To put it simply, it’s the best sub-$5,000 converter I’ve ever encountered and leaps and bounds better than the internal conversion built into various Blu-ray players and display units. I find that using 2D Blu-ray sources such as The Immortals, The Green Hornet, Conan and Piranha, I actually prefer the effective and more natural approach of the KanexPro unit. There are, of course, moments that parts of a frame that got a tad messed up where the background was more forward than the foreground. However this occasions are few and far in between and only happened in very complex scenes. Bear in mind that these mistakes also happen with on-the-fly 2D to 3D converter at any given price. Heck, this problem can also be seen in more than a handful of instances in the 3D theatrical presentations of Piranha, Conan, Green Hornet and The Immortals and each movie cost the studio in the six-figure area!

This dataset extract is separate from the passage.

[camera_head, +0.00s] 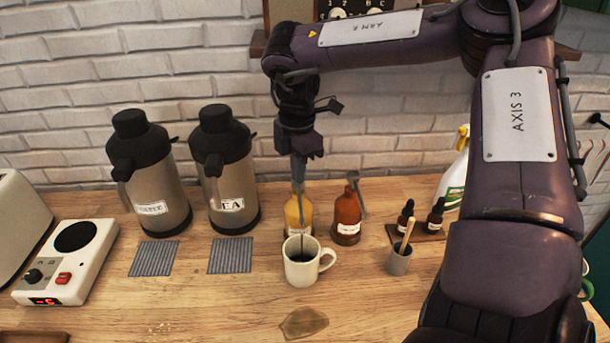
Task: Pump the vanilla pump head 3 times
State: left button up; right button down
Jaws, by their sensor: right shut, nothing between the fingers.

So is this product a perfect 2D to 3D solution?

Of course not! How a $500 unit beats $100,000-plus solutions out there? It will never happen. However, it does its job marvelously to the point that there is no reason to buy most 3D-converted Blu-ray movies. For the entire two months I reviewed this unit using various inputs including Laserdiscs, DVD, HD cable and Blu-ray, I’m always amazed in how effective this product worked. Often time I forgot that I’m watching a 3D-converted program. It is THAT good and it is a definite MUST BUY for anybody who even remotely interested in 3D… And for $500, it’s a steal!!